En filigrane de l'œuvre de Léonard, l'obsession pour les chevaux rejoint sa quête incessante de la modulation de la forme, de la dynamique transformatoire, de « l'Universel inachevé ». Au-delà de l'art, les chevaux de Vinci participent de son système d'investigation et d'entendement du monde.
Dans les carnets dont Léonard ne se séparait jamais et dont des milliers de pages nous sont parvenues, le motif du cheval tient une place prépondérante. Il entre en résonance avec toute son oeuvre, qu'il soit l'artiste ou le scientifique, l'ingénieur ou l'anatomiste. Lui sont consacrées non seulement nombre d'études anatomiques, dynamiques, mais aussi des plans d'écuries, inspirés par la fréquentation assidue des écuries milanaises lors de son séjour à la cour de Ludovic Sforza dans les deux dernières décennies du Quattrocento.
Au-delà de l'intérêt proprement formel, celui qui, jeune apprenti dans l'atelier du maître Verrocchio, se soucie beaucoup « de sa toilette, de dresser des chevaux, de jouer du luth », écrit Kenneth Clark, avait-il un attachement particulier pour le noble animal, se sentait-il avec lui quelque affinité ? De Léonard, dont il dresse dans ses Vite le portrait idéal, Vasari nous dit que « quoique dénué de fortune, il eut toujours des serviteurs et des chevaux nombreux qu'il aimait beaucoup ». Ce que Léonard lui-même écrit, parlant de l'ossature, des muscles, des organes humains, « je ne pense pas que les hommes grossiers, de mauvaises mœurs et de peu d'intelligence méritent un si bel instrument et une telle variété de mécanismes », comparé à l'amour qu'on le sait porter aux animaux et aux chevaux en particulier, confinerait presque à la misanthropie. L'homme serait devenu végétarien par égard pour la faculté de sentir la douleur qu'il prête, à juste titre, à toutes les créatures douées de mouvement.

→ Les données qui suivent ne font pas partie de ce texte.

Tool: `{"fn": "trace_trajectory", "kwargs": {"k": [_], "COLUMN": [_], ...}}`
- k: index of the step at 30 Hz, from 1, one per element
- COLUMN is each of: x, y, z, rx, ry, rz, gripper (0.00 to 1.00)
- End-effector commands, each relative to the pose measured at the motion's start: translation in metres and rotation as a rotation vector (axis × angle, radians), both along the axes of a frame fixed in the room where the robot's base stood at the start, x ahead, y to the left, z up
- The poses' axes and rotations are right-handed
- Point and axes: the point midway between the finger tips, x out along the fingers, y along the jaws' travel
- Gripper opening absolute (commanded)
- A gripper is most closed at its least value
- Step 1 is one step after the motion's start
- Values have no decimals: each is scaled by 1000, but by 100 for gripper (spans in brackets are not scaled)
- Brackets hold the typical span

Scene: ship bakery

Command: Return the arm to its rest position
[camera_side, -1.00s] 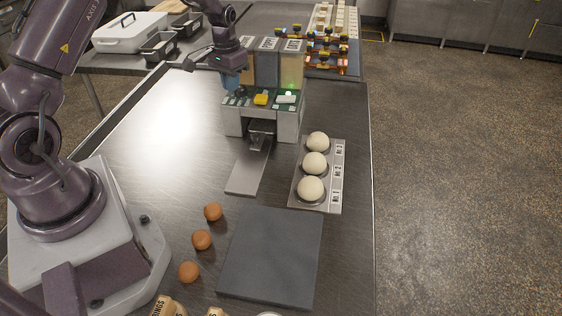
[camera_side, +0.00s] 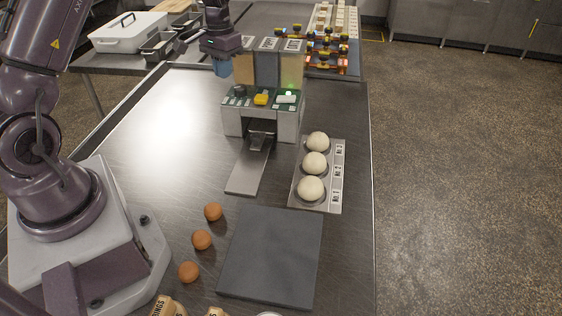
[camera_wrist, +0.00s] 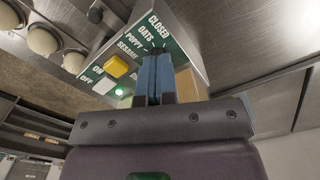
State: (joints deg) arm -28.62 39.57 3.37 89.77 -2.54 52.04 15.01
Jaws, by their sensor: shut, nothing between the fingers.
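My gripper (camera_side: 222,69) is above the left front of the seed dispenser (camera_side: 288,124), clear of its panel. Its blue fingers are closed together and empty, and they show in the wrist view (camera_wrist: 154,78) in front of the panel. The panel bears a dark knob (camera_side: 240,90), a yellow button (camera_side: 261,99) and a pale switch (camera_side: 286,98) beside a lit green lamp (camera_wrist: 119,92). The wrist view shows the labels CLOSED, OATS, POPPY and SESAME, plus ON. The knob's setting cannot be read clearly.
A tray (camera_side: 340,184) with three dough balls (camera_side: 316,162) stands right of the dispenser's metal chute (camera_side: 247,172). A dark slab (camera_side: 270,256) and three brown eggs (camera_side: 202,240) are nearer. A white lidded box (camera_side: 128,33) is at the back left. The table's left middle is clear.

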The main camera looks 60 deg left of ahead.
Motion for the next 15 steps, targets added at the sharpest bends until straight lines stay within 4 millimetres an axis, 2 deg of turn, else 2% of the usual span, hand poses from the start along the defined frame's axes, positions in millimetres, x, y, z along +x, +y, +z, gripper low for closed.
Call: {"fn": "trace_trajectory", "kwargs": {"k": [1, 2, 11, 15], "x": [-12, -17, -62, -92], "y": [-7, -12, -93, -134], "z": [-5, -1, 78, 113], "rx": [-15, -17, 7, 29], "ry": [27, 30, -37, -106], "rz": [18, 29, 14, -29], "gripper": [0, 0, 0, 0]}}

Là se noue en réalité la problématique qui le rattache au cheval : Léonard entretient un rapport intime avec la nature, de sorte qu'il se préoccupe seulement des actions et réactions observées dans le champ de l'expérience. Son œuvre entier est dirigé par la passion de l'énergie, de la dynamique, et ainsi ses dessins sont un exercice d'affûtage du regard, une tentative sans cesse renouvelée de saisir le monde, les tensions et les mouvements qui l'animent. Par excellence, le cheval est la créature chez laquelle tout est signe de mouvement, de vitesse. Il faut pour Léonard éprouver par les sens, au premier rang desquels la vue, pour atteindre la sapieta, qui est à la fois savoir et sagesse. En cela, il relève bien plus de la culture positive, pragmatique et expérimentale qu'avait développée le Moyen Age aristotélicien que de la culture idéale des humanistes néo-platoniciens, à la recherche d'une perfection immuable et définitive.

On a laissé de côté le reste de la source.